**Task:** Copy out, exactly and without additions, the lines from the one that contains "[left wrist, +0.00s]" to the one that contains "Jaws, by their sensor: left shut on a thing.", both ends included.

**Task data:**
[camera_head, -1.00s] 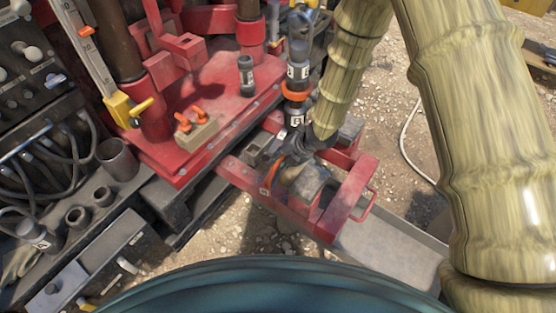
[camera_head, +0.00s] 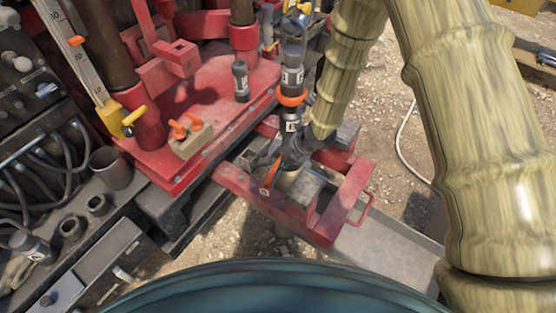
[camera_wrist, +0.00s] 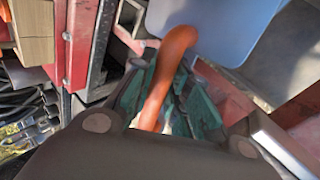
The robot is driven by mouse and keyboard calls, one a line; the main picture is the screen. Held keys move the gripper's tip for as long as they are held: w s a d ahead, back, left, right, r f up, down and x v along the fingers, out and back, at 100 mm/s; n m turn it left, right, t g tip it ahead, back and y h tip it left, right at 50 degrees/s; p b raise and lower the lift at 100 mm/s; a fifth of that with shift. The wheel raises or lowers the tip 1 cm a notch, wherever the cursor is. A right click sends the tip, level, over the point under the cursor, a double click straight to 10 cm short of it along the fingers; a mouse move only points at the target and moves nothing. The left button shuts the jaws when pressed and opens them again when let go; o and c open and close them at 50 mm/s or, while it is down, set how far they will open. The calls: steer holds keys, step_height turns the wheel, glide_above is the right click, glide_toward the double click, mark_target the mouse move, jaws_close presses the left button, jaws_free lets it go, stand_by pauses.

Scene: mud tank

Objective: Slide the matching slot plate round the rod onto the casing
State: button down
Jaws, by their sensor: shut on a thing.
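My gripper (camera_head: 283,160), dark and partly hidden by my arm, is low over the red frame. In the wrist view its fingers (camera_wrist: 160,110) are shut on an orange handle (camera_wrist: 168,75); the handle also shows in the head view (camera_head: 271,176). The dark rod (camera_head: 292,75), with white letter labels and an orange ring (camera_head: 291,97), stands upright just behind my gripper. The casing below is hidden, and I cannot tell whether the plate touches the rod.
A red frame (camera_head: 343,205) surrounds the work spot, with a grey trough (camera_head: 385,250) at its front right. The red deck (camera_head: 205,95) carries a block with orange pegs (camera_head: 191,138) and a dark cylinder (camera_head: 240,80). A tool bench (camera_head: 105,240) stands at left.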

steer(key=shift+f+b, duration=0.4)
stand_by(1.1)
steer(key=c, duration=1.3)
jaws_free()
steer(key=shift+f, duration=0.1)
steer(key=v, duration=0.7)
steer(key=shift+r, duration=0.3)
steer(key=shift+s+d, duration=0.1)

==

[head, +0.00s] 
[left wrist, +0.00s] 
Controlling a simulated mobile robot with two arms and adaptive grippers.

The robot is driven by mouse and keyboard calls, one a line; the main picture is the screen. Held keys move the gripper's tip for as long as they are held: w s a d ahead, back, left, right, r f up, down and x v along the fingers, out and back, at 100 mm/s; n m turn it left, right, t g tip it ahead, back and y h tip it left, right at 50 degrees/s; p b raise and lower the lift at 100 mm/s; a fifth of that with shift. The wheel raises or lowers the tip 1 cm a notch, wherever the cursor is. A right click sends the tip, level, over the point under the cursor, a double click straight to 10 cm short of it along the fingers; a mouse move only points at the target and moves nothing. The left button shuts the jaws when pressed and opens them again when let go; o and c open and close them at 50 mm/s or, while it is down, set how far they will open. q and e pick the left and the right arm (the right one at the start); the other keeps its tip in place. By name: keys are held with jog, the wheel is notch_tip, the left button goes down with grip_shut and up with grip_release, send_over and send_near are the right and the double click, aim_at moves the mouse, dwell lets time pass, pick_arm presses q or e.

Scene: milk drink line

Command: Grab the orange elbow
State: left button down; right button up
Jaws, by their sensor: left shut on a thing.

...

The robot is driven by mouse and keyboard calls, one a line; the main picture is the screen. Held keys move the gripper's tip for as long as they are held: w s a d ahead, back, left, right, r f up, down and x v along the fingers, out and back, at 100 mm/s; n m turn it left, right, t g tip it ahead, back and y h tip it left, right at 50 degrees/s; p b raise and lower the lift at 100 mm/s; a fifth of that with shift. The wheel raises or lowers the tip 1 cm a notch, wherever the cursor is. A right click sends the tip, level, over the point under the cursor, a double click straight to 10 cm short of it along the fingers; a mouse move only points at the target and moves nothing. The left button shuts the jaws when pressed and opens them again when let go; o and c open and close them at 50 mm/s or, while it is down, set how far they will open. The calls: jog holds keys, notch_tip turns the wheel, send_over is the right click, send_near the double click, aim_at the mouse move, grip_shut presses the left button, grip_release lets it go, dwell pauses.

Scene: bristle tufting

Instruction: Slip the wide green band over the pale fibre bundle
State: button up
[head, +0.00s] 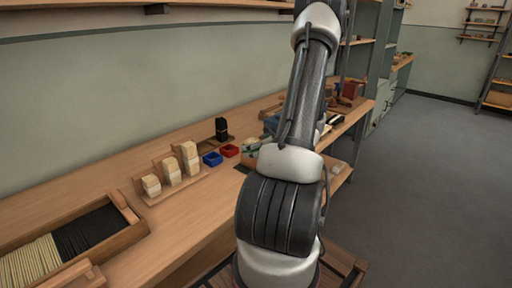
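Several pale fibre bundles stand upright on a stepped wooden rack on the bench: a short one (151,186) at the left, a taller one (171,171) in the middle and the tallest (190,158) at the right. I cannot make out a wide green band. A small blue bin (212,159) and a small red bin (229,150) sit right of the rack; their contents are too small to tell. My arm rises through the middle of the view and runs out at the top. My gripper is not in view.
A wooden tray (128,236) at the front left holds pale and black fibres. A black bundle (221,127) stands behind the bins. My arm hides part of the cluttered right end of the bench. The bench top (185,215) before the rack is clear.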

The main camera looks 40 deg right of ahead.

**Task output:**
[left wrist, +0.00s] 
Controlling a simulated mobile robot with two arms and adaptive grippers.

The robot is driven by mouse and keyboard calls, one a line; the main picture is the screen. Held keys move the gripper's tip for as long as they are held: w s a d ahead, back, left, right, r f up, down and x v along the fingers, out and back, at 100 mm/s; n m turn it left, right, t g tip it ahead, back and y h tip it left, right at 50 degrees/s; p b raise and lower the lift at 100 mm/s; a fifth of that with shift. The wheel raises or lowers the tip 1 cm a notch, wherever the cursor is. A right click sends the tip, level, over the point under the cursor, a double click straight to 10 cm short of it along the fingers; a mouse move only points at the target and moves nothing. The left button shuts the jaws when pressed and opens them again when let go; o and c open and close them at 50 mm/s or, while it is down, set how far they will open. q and e pick the left and the right arm (the right one at the start); the other keeps its tip in place. By name: keys are held with jog, the wheel is notch_tip, the left button goes down with grip_shut and up with grip_release, send_over and send_near are the right and the double click, aim_at moves the mouse, dwell lets time pass, pick_arm presses q or e.

Scene: milk drink line

Command: Grab the orange elbow
State: left button down; right button up
Jaws, by their sensor: left shut on a thing.

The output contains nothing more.